[llvm-commits] [PATCH] treat calls to noreturn functions as side effecting

Nuno Lopes nunoplopes at sapo.pt
Mon Jul 23 08:47:10 PDT 2012


Quoting Duncan Sands <baldrick at free.fr>:

> Hi Chandler,
>
>> Anyways, LLVM, much to my regret, decided to make infinite loops a magical
>> observable side-effect, and not delete them.
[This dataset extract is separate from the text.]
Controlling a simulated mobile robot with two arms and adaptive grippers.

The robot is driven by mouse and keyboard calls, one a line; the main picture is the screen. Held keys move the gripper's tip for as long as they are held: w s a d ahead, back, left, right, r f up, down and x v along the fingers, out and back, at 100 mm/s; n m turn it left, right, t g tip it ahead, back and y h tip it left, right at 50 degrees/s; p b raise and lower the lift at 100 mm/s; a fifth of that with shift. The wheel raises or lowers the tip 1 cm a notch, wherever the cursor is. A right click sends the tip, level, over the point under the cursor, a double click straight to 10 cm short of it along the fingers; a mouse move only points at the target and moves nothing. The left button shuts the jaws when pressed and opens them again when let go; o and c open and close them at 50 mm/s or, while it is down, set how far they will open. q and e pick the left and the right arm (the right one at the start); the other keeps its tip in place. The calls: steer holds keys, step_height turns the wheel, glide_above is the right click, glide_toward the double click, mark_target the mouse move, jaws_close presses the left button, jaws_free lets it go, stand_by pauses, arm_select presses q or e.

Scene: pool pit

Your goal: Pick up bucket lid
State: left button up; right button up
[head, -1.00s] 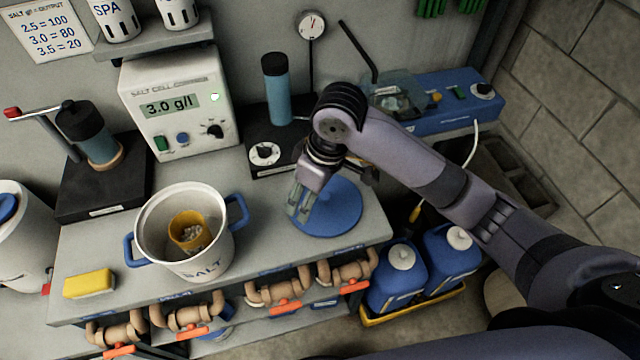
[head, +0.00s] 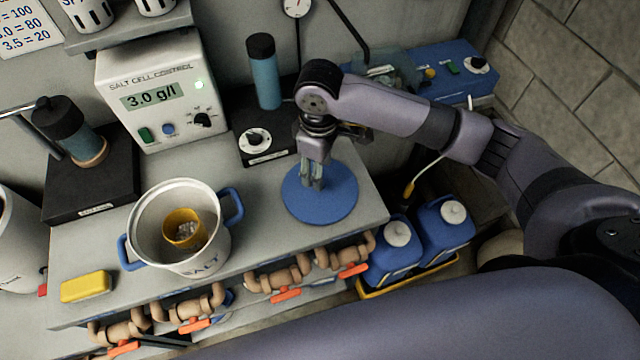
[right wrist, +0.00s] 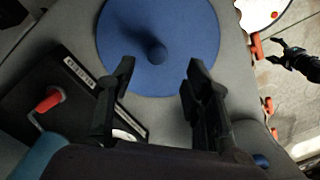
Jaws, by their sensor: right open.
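The bucket lid is a flat blue disc (head: 338,207) lying on the grey bench to the right of the white bucket (head: 205,240). In the right wrist view the lid (right wrist: 180,28) shows a round blue knob at its middle. My right gripper (head: 313,186) points down over the lid in the head view. In the right wrist view its two black fingers (right wrist: 160,88) are open and apart, with the knob ahead between them. Nothing is held. A small black gripper-like shape (right wrist: 298,62) at the far right of that view looks like my left gripper; its jaws are unclear.
The bucket holds a yellow cup (head: 184,228). A yellow sponge (head: 86,286) lies at the front left. Behind the lid stands a black unit with a blue cylinder (head: 265,80). Blue jugs (head: 446,225) stand low at the right. Pipes with orange handles run below the bench edge.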

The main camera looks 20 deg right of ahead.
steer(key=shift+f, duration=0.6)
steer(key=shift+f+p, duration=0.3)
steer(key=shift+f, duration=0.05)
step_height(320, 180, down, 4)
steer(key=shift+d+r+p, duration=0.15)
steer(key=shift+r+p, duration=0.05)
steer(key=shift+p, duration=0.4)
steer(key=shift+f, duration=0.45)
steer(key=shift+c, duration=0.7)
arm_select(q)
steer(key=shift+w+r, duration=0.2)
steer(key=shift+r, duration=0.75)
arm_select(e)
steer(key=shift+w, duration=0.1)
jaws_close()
One of the consequences of this
>> decision is that there is one of two bugs in the current system now:
>>
>> 1) functionattrs shouldn't mark functions with infinite loops as  
>> readonly, or
>> 2) noreturn functions should have the same "observable" property as  
>> infinite loops.
>>
>> As there are many noreturn functions which do not have infinite loops and to
>> which this magical property really shouldn't apply, I strongly prefer #1. It
>> also clarifies the cost of this treatment of infinite loops -- they are
>> implicitly a side-effect carrying construct.
>>
>> So in essence, I think this is a bug in functionattrs which stems from the
>> decision to not delete infinite loops.
>
> I disagree.  Read-only is what it says: the function only reads  
> memory, doesn't
> write it.  What has that to do with infinite loops?  I would rather  
> see another
> attribute, call it "finite", for functions that can be proved to complete in
> finite time.  Then a function call with no uses can be deleted if read-only,
> nounwind and finite.

I agree with Duncan.
Overloading readonly is not the way to go, since their usage is quite  
different. For example, alias analysis cares about pointers not  
escaping (and readonly/readnone are useful to prove that), but it  
doesn't care about non-terminating functions. BTW, readnone functions  
may not terminate either.
That said, computing termination of loops is a really tricky business.  
We can use SCEV to give a hand, but... Moreover, the termination  
property may depend on the inputs given to the function.
AFAIR, GCC's pure/const function attributes imply terminating behavior.